Even a small decrease in batting average would hurt Baez’s overall numbers since his walk rate is so poor he’ll OBP could crater, meaning fewer stolen base attempts and fewer runs scored. In both 2016-2017 Baez had an OBP under .320 and would’ve paced out for fewer than 15 steals in both seasons if he played 160 games, the number of games he played in 2018. Baez used to bat seventh and eighth back then, perhaps limiting his stolen base opportunities, but the fact remains that he needs to get on first before he can steal second.

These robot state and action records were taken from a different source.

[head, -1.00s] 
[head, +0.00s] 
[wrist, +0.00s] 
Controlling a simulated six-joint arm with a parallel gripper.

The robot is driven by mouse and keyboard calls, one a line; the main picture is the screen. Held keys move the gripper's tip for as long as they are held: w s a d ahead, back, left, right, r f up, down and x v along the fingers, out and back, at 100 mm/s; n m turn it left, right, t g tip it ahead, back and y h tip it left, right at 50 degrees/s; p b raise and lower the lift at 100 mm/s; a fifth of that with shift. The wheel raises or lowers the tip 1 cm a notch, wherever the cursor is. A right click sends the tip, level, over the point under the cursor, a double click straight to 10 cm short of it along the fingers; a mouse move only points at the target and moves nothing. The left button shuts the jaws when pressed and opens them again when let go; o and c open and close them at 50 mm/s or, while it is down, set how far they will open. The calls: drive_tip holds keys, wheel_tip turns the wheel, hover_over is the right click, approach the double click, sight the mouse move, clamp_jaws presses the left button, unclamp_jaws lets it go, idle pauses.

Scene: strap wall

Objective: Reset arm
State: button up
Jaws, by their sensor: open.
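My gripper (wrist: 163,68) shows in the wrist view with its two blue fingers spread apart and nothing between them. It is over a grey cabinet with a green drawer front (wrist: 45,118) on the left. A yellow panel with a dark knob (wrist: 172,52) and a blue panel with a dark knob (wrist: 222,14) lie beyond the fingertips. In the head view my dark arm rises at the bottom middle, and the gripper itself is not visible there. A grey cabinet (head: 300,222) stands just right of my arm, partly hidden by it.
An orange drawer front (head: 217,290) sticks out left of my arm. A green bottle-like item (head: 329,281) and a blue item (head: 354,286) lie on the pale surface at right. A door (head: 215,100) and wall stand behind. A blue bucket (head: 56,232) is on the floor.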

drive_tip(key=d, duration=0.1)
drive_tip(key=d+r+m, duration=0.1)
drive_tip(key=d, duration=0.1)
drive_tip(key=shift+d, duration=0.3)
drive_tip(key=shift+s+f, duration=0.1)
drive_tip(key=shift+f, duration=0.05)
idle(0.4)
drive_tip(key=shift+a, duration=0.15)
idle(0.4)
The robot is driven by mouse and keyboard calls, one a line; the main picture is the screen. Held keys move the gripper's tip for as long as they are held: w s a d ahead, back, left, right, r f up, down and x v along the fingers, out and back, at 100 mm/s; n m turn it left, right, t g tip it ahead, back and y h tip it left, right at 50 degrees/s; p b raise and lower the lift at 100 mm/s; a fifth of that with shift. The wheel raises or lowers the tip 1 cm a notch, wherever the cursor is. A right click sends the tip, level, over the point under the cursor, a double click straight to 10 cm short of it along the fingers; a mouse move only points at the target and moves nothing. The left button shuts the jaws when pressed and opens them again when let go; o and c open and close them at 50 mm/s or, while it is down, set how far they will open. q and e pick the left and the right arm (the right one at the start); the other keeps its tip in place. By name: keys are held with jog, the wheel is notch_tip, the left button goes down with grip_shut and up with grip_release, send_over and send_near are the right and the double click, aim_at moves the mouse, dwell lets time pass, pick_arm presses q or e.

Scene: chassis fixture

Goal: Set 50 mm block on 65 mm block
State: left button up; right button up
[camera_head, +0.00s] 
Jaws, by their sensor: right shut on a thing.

It’s not as if Baez will utterly collapse and succumb to mediocrity, but there are too many question marks in this profile to consider taking him at pick 13. He would need a full repeat to provide value, and that seems like a longshot consider the good fortunate it took for his 2018 season to happen. Even looking at early shortstops, this writer would recommend Trevor Story at pick 23 over Baez at pick 14. Both have a nice power-speed combination and strikeout problems, but Story has better plate discipline and plays his home games at Coors Field. In a straight one-for-one comparison Story seems like the better option, and he’s going several picks later than Baez. With Baez it seems like there isn't much room for further growth, making a full repeat too dependent on unreliable factors.